Record extracts:
====

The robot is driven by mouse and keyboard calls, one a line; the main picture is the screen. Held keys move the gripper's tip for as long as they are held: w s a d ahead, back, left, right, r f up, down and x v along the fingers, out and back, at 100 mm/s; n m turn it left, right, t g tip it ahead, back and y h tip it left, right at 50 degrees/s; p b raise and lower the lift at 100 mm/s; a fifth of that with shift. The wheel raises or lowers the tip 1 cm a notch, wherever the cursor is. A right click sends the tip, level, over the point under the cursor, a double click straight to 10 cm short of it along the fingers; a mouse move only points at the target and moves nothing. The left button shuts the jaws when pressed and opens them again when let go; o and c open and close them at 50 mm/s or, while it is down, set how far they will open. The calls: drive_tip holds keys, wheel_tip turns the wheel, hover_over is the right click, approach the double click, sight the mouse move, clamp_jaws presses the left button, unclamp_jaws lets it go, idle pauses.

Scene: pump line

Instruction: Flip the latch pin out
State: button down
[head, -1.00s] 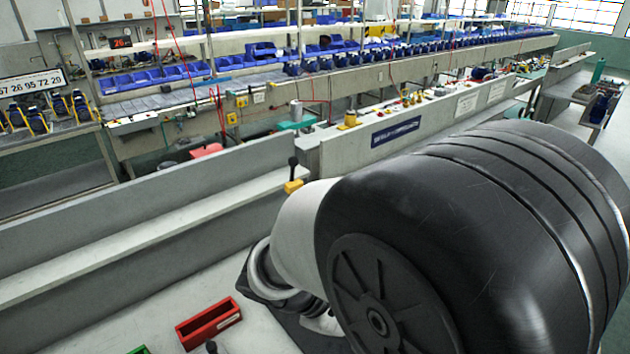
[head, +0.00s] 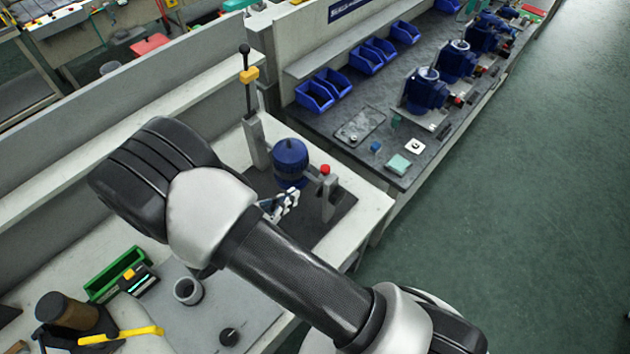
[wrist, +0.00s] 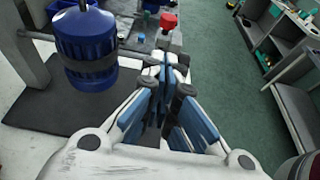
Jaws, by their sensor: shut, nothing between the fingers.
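A red knob (head: 325,169), which I take to be the head of the latch pin, sits on top of a grey post (head: 327,200) right of a blue pump body (head: 290,160). In the wrist view the red knob (wrist: 168,20) is just beyond my fingertips, and the blue body (wrist: 86,45) is to their left. My gripper (head: 290,199) is low in front of the blue body, left of the post. In the wrist view its blue-padded fingers (wrist: 164,72) are shut with nothing between them. They hide the lower post, and contact with it cannot be told.
A tall black-knobbed lever (head: 246,70) with a yellow block stands behind the blue body. A green tray (head: 117,272), a grey ring (head: 188,290) and a yellow-handled tool (head: 120,335) lie at the lower left. Blue bins (head: 314,95) line the neighbouring bench. The floor at right is clear.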

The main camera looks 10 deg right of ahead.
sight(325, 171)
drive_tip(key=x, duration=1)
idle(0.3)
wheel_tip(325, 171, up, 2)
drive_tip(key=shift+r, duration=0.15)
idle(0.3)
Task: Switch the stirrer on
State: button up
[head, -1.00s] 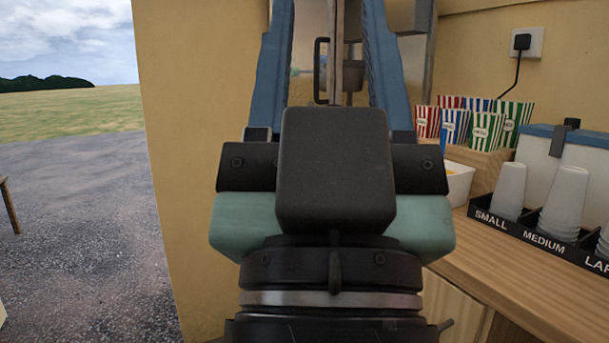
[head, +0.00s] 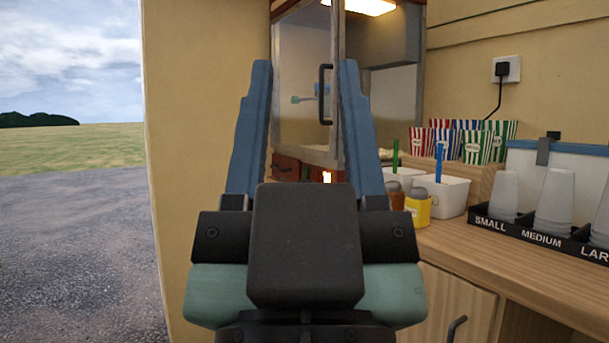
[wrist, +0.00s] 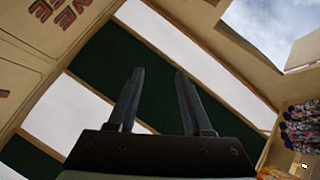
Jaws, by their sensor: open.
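My gripper (head: 304,66) is open and empty, its two blue fingers pointing up and away in the head view. It also shows in the wrist view (wrist: 159,72). Beyond it stands a glass-fronted cabinet (head: 393,92) with a dark vertical handle (head: 325,95) and a red base (head: 288,166). The right finger and my gripper body hide part of the base. I cannot make out a stirrer or which control belongs to it.
On the counter (head: 455,243) at right are white tubs (head: 446,194), a yellow jar (head: 418,206), striped popcorn boxes (head: 485,145) and a cup rack (head: 530,232). A wall socket (head: 507,69) is above. A beige wall (head: 200,120) stands left. The wrist view faces a striped roof (wrist: 95,60).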

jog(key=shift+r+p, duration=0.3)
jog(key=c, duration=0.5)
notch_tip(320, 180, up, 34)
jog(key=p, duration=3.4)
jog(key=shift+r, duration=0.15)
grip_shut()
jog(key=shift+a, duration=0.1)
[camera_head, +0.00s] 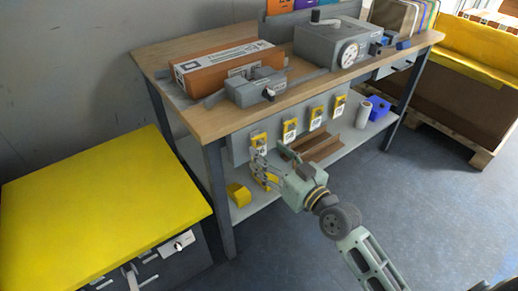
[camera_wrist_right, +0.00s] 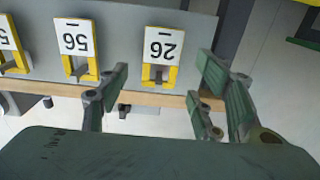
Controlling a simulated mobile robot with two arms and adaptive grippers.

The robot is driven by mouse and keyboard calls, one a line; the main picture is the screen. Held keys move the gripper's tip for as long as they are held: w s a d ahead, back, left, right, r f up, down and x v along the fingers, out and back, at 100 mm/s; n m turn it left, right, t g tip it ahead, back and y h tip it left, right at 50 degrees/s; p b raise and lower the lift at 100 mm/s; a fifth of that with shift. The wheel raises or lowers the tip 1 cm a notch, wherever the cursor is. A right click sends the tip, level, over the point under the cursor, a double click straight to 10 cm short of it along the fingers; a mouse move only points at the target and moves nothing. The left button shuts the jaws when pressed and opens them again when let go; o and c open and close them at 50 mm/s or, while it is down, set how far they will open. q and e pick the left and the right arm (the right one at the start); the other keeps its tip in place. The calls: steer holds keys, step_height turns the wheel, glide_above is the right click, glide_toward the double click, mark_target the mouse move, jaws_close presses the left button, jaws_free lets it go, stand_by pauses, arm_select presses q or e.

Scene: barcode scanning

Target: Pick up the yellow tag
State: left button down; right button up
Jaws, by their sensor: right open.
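Several yellow tags with white printed labels hang in a row on the grey front panel of the workbench. The leftmost yellow tag (camera_head: 258,142) is closest to my right gripper (camera_head: 271,160). In the right wrist view one yellow tag (camera_wrist_right: 163,50) shows between the spread fingers of the right gripper (camera_wrist_right: 166,68), with its label upside down. The fingers are open and nothing is held. The tag still hangs on the panel; I cannot tell whether a finger touches it. Another tag (camera_wrist_right: 77,42) hangs to its left in that view. My left gripper is out of view.
The wooden workbench (camera_head: 205,125) holds an orange-brown box (camera_head: 228,66), a grey vise (camera_head: 255,87) and a grey machine (camera_head: 330,43). A lower shelf carries a yellow item (camera_head: 238,195), brown angle profiles and a blue bin (camera_head: 377,107). A yellow-topped cabinet (camera_head: 95,195) stands left.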

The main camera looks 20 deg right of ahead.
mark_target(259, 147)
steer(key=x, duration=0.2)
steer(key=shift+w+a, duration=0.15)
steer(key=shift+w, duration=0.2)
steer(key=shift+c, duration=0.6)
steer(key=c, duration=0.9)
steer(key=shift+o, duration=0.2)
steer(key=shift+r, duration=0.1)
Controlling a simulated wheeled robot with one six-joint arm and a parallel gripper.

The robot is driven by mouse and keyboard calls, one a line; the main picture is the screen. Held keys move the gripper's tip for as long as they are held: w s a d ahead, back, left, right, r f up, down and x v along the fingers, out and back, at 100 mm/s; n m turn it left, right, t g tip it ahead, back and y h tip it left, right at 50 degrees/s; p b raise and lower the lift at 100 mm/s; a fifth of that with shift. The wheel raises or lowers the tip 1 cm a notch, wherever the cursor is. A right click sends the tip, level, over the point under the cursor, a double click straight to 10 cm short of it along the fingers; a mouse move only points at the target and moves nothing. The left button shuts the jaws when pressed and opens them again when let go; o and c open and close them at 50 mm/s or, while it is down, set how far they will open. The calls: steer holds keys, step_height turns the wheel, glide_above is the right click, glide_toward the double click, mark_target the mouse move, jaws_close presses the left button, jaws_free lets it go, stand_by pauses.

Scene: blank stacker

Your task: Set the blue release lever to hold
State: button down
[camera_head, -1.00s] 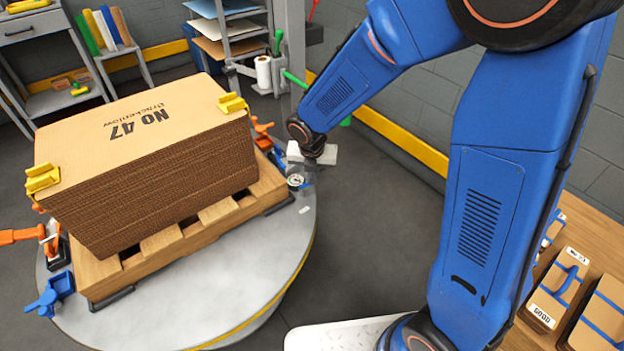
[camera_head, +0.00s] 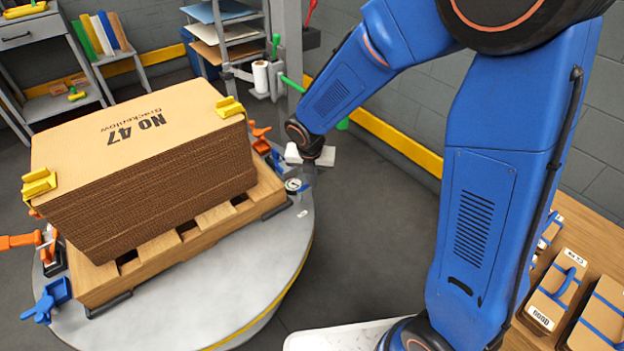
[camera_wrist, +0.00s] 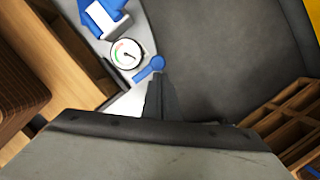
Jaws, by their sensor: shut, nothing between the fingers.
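The blue release lever (camera_wrist: 150,68) shows in the wrist view, a short blue arm with a rounded end, beside a round dial gauge (camera_wrist: 126,54) on the turntable's grey rim. My gripper (camera_wrist: 157,76) is shut and empty. Its fingertips appear right at the lever, overlapping it in the picture; I cannot tell whether they touch. In the head view the gauge (camera_head: 293,185) sits at the turntable's right edge, just below my gripper (camera_head: 308,168); the lever is too small to make out there. No hold marking is legible.
A cardboard stack (camera_head: 150,170) on a wooden pallet (camera_head: 170,250) fills the round turntable (camera_head: 235,290). Blue clamps (camera_head: 48,300) and orange clamps (camera_head: 20,241) stand around it. A wooden bench with boxes (camera_head: 556,290) is at right. Grey floor right of the turntable is clear.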

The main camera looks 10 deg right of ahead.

====

The exercise:
Extract only the lines from the one that contains "[camera_head, -1.00s]" through the end of the records, inclusive, and omit every picture.

Result:
[camera_head, -1.00s] 
[camera_head, +0.00s] 
[camera_wrist, +0.00s] 
Jaws, by their sensor: shut, nothing between the fingers.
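The blue release lever (camera_wrist: 150,68) shows in the wrist view, a short blue arm with a rounded end, beside a round dial gauge (camera_wrist: 126,54) on the turntable's grey rim. My gripper (camera_wrist: 157,76) is shut and empty. Its fingertips appear right at the lever, overlapping it in the picture; I cannot tell whether they touch. In the head view the gauge (camera_head: 293,185) sits at the turntable's right edge, just below my gripper (camera_head: 308,168); the lever is too small to make out there. No hold marking is legible.
A cardboard stack (camera_head: 150,170) on a wooden pallet (camera_head: 170,250) fills the round turntable (camera_head: 235,290). Blue clamps (camera_head: 48,300) and orange clamps (camera_head: 20,241) stand around it. A wooden bench with boxes (camera_head: 556,290) is at right. Grey floor right of the turntable is clear.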

The main camera looks 10 deg right of ahead.

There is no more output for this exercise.